Ce soir, voici un poème en prose de l'ami Charles Baudelaire. Je reçois cinq sur cinq le message misanthrope du monsieur. Quand on dit "je suis d'une humeur massacrante", cela veut bien dire que l'on aurait envie de massacrer les trois quarts de la planète, non?! Cela nous débarrasserait sans aucun doute d'un joli paquet de cons!!! Mais je te donne sans plus tarder la parole, grand Charles, toi en qui je me retrouve si souvent... Eh oui! "Quand le ciel bas et lourd pèse comme un couvercle", il n'y a que toi qui puisses parler à ma douleur et la sommer de se "tenir plus tranquille"...

 

"A une heure du matin

 

Enfin ! seul ! on n’entend plus que le roulement de quelques fiacres attardés et éreintés. Pendant quelques heures, nous posséderons le silence, sinon le repos. Enfin ! la tyrannie de la face humaine a disparu, et je ne souffrirai plus que par moi-même.

Enfin ! il m’est donc permis de me délasser dans un bain de ténèbres ! D’abord, un double tour à la serrure. Il me semble que ce tour de clef augmentera ma solitude et fortifiera les barricades qui me séparent actuellement du monde.

Horrible vie ! Horrible ville ! Récapitulons la journée : avoir vu plusieurs hommes de lettres, dont l’un m’a demandé si l’on pouvait aller en Russie par voie de terre (il prenait sans doute la Russie pour une île) ; avoir disputé généreusement contre le directeur d’une revue, qui à chaque objection répondait : « -C’est ici le parti des honnêtes gens », ce qui implique que tous les autres journaux sont rédigés par des coquins ; avoir salué une vingtaine de personnes, dont quinze me sont inconnues ; avoir distribué des poignées de main dans la même proportion, et cela sans avoir pris la précaution d’acheter des gants ; être monté pour tuer le temps, pendant une averse, chez une sauteuse qui m’a prié de lui dessiner un costume de Vénustre ; avoir fait ma cour à un directeur de théâtre, qui m’a dit en me congédiant : « -Vous feriez peut-être bien de vous adresser à Z… ; c’est le plus lourd, le plus sot et le plus célèbre de tous mes auteurs ; avec lui vous pourriez peut-être aboutir à quelque chose. Voyez-le, et puis nous verrons » ; m’être vanté (pourquoi ?) de plusieurs vilaines actions que je n’ai jamais commises, et avoir lâchement nié quelques autres méfaits que j’ai accomplis avec joie, délit de fanfaronnade, crime de respect humain ; avoir refusé à un ami un service facile, et donné une recommandation écrite à un parfait drôle ; ouf ! est-ce bien fini ?
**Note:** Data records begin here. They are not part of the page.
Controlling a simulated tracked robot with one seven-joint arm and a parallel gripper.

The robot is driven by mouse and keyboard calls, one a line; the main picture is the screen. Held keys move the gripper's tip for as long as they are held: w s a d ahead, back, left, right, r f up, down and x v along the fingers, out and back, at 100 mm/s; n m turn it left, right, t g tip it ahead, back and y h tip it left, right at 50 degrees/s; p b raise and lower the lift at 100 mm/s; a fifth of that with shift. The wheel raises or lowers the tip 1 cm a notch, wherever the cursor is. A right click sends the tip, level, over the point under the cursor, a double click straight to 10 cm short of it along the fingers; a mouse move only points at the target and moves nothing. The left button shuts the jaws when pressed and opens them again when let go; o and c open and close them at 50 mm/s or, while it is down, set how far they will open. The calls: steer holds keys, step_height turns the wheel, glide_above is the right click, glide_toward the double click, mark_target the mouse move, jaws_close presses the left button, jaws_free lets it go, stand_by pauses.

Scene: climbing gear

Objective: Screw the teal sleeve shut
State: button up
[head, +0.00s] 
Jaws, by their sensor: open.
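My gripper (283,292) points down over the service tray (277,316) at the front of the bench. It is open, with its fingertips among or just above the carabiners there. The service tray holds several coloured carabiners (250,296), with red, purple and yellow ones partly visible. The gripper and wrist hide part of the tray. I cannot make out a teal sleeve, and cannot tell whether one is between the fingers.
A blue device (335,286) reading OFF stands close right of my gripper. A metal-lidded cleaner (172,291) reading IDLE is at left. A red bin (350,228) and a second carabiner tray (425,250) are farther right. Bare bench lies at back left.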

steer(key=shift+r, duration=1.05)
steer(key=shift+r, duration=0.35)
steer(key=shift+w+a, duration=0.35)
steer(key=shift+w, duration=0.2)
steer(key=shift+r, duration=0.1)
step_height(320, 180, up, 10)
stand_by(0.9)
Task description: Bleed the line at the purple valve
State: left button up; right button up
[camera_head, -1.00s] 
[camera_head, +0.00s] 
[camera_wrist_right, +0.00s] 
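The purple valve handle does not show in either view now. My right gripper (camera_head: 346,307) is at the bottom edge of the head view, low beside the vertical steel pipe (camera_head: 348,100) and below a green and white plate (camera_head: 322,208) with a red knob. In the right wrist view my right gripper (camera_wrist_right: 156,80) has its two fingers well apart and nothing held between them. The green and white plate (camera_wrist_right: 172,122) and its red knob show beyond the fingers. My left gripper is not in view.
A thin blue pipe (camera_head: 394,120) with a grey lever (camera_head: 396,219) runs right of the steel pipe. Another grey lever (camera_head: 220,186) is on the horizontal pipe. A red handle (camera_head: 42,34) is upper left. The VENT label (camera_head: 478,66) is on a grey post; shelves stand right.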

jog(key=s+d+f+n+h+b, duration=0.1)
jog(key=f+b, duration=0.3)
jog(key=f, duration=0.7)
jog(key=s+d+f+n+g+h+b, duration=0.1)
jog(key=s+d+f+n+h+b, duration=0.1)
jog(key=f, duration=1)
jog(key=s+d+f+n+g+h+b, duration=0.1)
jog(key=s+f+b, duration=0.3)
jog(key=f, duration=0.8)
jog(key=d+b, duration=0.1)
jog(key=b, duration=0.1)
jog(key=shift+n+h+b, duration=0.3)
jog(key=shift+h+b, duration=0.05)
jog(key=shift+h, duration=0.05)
Mécontent de tous et mécontent de moi, je voudrais bien me racheter et m’enorgueillir un peu dans le silence et la solitude de la nuit. Âmes de ceux que j’ai aimés, âmes de ceux que j’ai chantés, fortifiez-moi, soutenez-moi, éloignez de moi le mensonge et les vapeurs corruptrices du monde ; et vous, Seigneur mon Dieu ! accordez-moi la grâce de produire quelques beaux vers qui me prouvent à moi-même que je ne suis pas le dernier des hommes, que je ne suis pas inférieur à ceux que je méprise !"

 

 

Et la pensée du jour : "Hélas! que comprend-on? Peu de la créature,

Et rien de la création", Victor HUGO.

 

Commentaires

"Posséder le silence" et se "délasser dans un bain de ténèbres", loin des "vapeurs corruptrices du monde"...et puis "s"enorgueillir un peu dans le silence et la solitude de la nuit".
Les mots et les images de Baudelaire résonnent toujours pour moi comme des évidences, des échos mélodieux de mes stridences internes.

Écrit par : Evadné | 09/12/2006

Bonsoir Evadné,

C'est amusant : en recopiant ce texte magnifique, je me suis arrêtée pour savourer (oui, carrément!) les expressions "se délasser dans un bain de ténèbres" ou encore "les vapeurs corruptrices du monde"! Décidément, nos sensibilités sont très proches!!!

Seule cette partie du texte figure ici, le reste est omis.